Mauricio Anton is an independent paleoartist who works with the National Museum of Natural Sciences in Madrid, Spain. He, too, has shared this decision-making process when creating paleoart. Many of those details show up in his scientific papers, books, talks at conferences and on his website. But sharing that process may not always be practical, he adds. It’s time-consuming to write scientific papers, and artists are only paid to deliver a finished product. Unless it is part of their paid work, he suspects, artists may not want to spend the time detailing their methods as the Los Angeles team did.
Yet, Davis argues, “the artistic part is just as important as all the other research.” In fact, he adds, “It’s an important part of how we communicate our findings to the public and other scientists.” In this case, he argues, “Art is a part of [the] science.”

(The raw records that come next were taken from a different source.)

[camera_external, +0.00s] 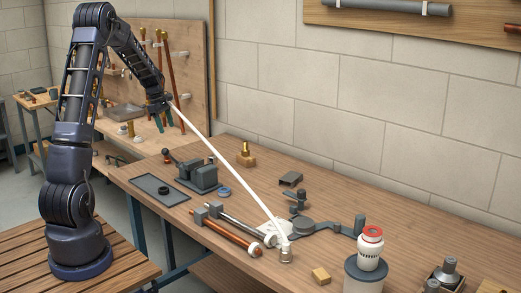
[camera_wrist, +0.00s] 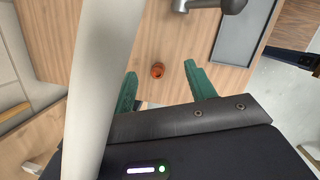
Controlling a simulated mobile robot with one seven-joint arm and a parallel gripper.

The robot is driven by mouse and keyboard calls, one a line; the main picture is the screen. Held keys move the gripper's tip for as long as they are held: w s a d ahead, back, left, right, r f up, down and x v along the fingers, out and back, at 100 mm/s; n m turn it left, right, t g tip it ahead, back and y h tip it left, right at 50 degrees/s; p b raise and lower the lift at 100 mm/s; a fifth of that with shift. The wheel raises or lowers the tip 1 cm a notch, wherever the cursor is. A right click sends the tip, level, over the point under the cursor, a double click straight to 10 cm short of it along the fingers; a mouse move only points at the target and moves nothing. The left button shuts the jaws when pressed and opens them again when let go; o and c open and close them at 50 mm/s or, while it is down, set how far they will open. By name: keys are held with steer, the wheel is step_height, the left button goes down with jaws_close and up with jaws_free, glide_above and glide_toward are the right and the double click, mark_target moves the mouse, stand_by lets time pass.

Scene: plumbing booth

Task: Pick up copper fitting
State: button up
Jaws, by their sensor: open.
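The copper fitting (camera_wrist: 157,70) is a small orange-brown ring-like piece on the wooden bench top in the wrist view. It shows between the two green fingertips of my gripper (camera_wrist: 160,67), close to the bench edge. The fingers are apart with nothing between them, and the bench lies some way beyond them. In the external view my gripper (camera_external: 168,121) hangs high above the back left of the bench. A small reddish spot (camera_external: 167,153) below it may be the fitting; I cannot tell for sure.
A long white tube (camera_external: 225,163) slants from beside my gripper to the bench; it crosses the left of the wrist view (camera_wrist: 98,80). A grey tray (camera_external: 160,191) and a vise (camera_external: 199,176) stand close to the fitting's area. Copper pipes (camera_external: 176,91) stand behind.

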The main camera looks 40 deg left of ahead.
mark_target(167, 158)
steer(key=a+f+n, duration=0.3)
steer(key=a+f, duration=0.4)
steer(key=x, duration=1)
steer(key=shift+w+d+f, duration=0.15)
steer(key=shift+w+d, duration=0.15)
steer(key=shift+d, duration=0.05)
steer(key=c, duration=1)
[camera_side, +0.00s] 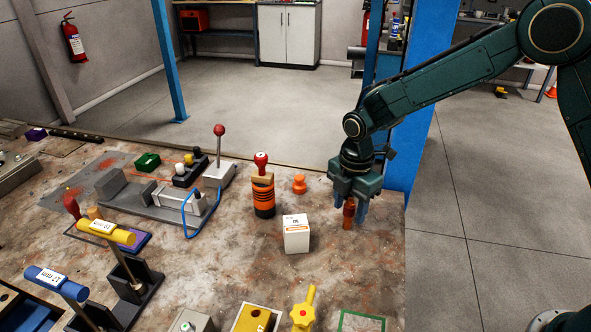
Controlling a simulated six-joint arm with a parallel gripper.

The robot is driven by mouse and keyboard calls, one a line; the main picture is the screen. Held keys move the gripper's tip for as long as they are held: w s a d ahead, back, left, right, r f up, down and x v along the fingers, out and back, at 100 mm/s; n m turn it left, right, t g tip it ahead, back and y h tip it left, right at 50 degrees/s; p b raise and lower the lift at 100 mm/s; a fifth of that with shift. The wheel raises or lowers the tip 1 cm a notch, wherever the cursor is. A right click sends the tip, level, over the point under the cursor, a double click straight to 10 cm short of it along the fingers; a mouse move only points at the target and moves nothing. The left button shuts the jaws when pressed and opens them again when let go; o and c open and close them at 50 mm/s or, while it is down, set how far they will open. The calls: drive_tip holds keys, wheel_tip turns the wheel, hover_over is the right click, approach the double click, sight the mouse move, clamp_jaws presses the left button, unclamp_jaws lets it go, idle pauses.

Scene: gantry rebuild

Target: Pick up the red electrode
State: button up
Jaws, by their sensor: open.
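A small dark-red upright piece (348,213), which looks like the red electrode, stands at the right part of the worktable (365,270). My gripper (349,208) points straight down over it. Its two bluish fingers are open, one on each side of the red piece. The upper part of the piece is hidden by the gripper body. I cannot tell whether a finger touches it.
A white box (296,234) stands to the left of my gripper. An orange spool-like piece (299,184) and an orange-black stack with a red knob (262,190) stand behind the box. Yellow parts (303,312) lie in front. The table's right edge is close.

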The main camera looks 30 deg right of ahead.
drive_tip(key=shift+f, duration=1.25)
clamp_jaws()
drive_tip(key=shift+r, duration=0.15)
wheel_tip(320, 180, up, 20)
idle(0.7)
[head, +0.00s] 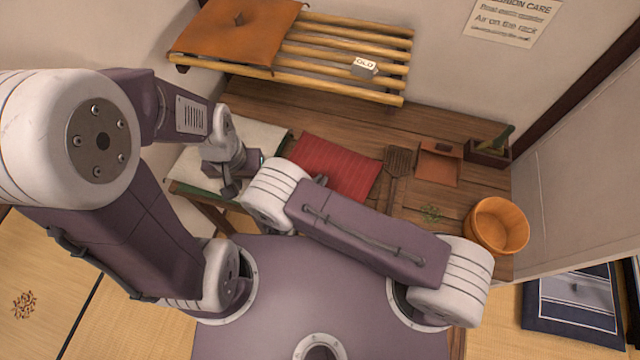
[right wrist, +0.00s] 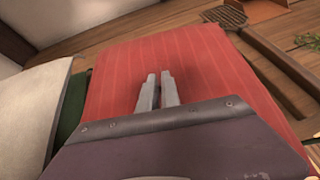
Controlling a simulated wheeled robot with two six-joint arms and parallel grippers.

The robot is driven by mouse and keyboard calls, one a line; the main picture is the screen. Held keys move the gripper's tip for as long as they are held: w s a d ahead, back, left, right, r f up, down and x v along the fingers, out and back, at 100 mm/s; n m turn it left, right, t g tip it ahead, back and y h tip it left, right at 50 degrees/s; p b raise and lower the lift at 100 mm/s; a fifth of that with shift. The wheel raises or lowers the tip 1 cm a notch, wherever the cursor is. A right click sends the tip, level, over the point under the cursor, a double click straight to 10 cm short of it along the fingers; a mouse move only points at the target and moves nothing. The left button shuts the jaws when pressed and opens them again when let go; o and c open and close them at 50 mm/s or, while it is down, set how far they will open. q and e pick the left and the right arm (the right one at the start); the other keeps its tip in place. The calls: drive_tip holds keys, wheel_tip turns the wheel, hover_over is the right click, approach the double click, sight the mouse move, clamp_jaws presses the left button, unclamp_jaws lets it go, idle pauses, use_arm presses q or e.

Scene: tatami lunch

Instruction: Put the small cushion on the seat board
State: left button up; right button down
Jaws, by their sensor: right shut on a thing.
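A flat red striped cushion (head: 337,166) lies at the middle of the plank table, partly behind my right arm. In the right wrist view it fills the middle (right wrist: 200,62). My right gripper (right wrist: 158,82) is shut on the red cushion at its middle; the exact contact is hidden. In the head view my right arm hides most of that gripper. A pale flat top with a green edge (head: 272,134), perhaps the seat board, is left of the cushion. My left gripper (head: 230,188) is over this pale top; its jaws are unclear.
A slatted rack (head: 345,50) on the wall holds an orange cushion (head: 238,38). A spatula (head: 398,165), a small brown square (head: 437,167), a dark box (head: 487,153) and an orange bowl (head: 497,226) stand right.

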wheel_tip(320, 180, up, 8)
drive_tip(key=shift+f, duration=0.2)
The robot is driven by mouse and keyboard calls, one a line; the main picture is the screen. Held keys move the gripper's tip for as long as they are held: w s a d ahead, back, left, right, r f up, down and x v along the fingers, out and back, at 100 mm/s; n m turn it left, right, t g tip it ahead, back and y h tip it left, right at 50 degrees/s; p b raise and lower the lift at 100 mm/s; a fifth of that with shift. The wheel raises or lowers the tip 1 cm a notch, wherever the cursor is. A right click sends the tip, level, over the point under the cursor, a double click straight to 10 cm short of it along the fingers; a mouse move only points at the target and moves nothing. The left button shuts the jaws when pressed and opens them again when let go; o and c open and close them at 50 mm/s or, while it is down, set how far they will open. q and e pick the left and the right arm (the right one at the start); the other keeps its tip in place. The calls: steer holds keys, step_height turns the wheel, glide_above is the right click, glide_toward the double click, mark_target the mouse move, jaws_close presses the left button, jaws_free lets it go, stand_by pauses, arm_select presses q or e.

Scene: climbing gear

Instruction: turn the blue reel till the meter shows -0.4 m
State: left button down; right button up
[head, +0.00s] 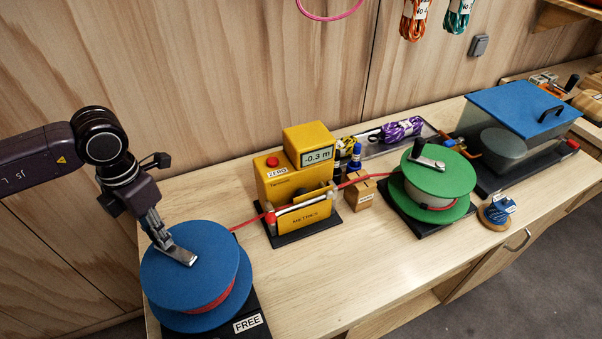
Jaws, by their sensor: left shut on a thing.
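The blue reel (203,269) lies flat on a black base marked FREE at the front left of the bench, with red cord wound under its top disc. My left gripper (162,238) reaches down over the reel's top and is shut on its crank handle, which the fingers mostly hide. A metal crank arm (181,256) shows beside the fingers. The yellow meter (309,145) reads -0.3 m on its small display. Red cord runs from the blue reel through the meter to the green reel (438,178). My right gripper is not in view.
The meter has a red button (272,162) by a ZERO label. A small wooden block (360,195) stands beside the cord. A blue-lidded clear box (523,108) is at the back right, with a small blue spool (497,212) near the front edge. The bench front is mostly clear.

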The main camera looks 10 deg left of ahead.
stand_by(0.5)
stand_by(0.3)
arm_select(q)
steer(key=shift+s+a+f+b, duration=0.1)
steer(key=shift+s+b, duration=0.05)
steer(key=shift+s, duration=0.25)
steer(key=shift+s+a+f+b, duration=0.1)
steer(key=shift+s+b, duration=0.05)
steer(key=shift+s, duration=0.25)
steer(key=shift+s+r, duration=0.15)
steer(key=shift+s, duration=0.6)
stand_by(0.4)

Ground sloth, meet the smartphone
To make their Ice Age animals accessible to most people, the researchers wanted their AR experience to work on smartphones. This meant the models had to be simple. If not, viewing them would use up too much data. The team chose a cartoonish look for their animals. It’s called low poly, short for low-polygon views. (Polygons are the shapes used to represent 3-dimensional details in digital representations.) This simplified the models while still keeping them scientifically accurate.
Afterward, Davis viewed them life-sized in VR for the first time. “I jumped back when I saw the American lion,” he says. “It was so big and scary-looking, compared to me.”
To get the full virtual-reality experience, you’ll have to visit the La Brea Tar Pits. Davis and Lindsey are planning to showcase a virtual Ice Age safari there. You’ll be able to look back in time to see small groups of ancient bison or dire wolves. You can even watch a ground sloth become stuck in tar.
The team still doesn’t yet know how well such virtual displays will improve science learning, but they do know it will be fun to interact with these creatures. Using Snapchat or Instagram, you can too. See a dire wolf approach you. Hear the roar of a saber-toothed cat. Watch a ground sloth rear up in your living room. You can also check out the 3-D models on a computer.
Want more fun? These models are available to purchase and use in your own video games. And for those who prefer pen and paper, you can make your own paleoart. “If you go to a museum and see a skeleton, try to draw what you think the animal would look like in real life,” Davis says. “That’s a great way to start out with science.”